[GOAL]
Write out, word for word, only the data from its first line to the line containing "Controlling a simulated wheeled".

[DATASET ROWS]
----------

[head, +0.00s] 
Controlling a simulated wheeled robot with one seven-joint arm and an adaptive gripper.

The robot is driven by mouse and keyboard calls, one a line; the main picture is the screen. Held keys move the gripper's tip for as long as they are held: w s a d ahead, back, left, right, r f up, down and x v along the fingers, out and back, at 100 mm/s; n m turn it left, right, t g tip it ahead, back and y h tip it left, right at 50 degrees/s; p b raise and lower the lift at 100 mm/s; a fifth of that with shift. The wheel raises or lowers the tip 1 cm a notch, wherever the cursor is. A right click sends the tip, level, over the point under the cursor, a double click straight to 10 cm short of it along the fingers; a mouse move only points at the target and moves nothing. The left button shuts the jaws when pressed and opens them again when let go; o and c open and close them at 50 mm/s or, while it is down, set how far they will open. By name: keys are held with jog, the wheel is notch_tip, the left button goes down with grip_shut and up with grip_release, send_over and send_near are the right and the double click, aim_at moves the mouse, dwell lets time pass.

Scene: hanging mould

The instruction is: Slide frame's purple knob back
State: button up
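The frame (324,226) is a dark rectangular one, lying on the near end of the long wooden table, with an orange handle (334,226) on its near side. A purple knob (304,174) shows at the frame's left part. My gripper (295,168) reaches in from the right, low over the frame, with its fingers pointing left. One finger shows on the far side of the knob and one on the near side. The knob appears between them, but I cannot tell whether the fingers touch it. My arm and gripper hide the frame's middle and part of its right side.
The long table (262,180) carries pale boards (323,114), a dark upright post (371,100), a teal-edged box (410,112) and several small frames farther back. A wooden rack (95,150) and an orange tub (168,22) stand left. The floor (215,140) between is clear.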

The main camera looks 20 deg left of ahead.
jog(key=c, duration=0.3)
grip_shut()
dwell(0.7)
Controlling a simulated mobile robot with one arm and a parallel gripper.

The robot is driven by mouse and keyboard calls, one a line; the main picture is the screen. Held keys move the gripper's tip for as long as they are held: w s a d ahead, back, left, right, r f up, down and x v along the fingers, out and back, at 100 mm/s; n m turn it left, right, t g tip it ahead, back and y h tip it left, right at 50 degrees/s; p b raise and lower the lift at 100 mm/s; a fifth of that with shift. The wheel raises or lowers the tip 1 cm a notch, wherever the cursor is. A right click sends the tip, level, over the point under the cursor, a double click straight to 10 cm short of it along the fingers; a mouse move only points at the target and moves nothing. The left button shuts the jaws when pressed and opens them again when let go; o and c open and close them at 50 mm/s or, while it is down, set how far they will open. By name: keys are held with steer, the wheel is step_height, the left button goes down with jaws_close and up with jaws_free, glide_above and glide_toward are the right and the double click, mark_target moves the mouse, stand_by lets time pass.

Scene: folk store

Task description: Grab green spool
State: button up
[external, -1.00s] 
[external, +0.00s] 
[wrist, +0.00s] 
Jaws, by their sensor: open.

----------

[RESPONSE TO THIS TASK]
[head, +0.00s] 
Controlling a simulated wheeled robot with one seven-joint arm and an adaptive gripper.

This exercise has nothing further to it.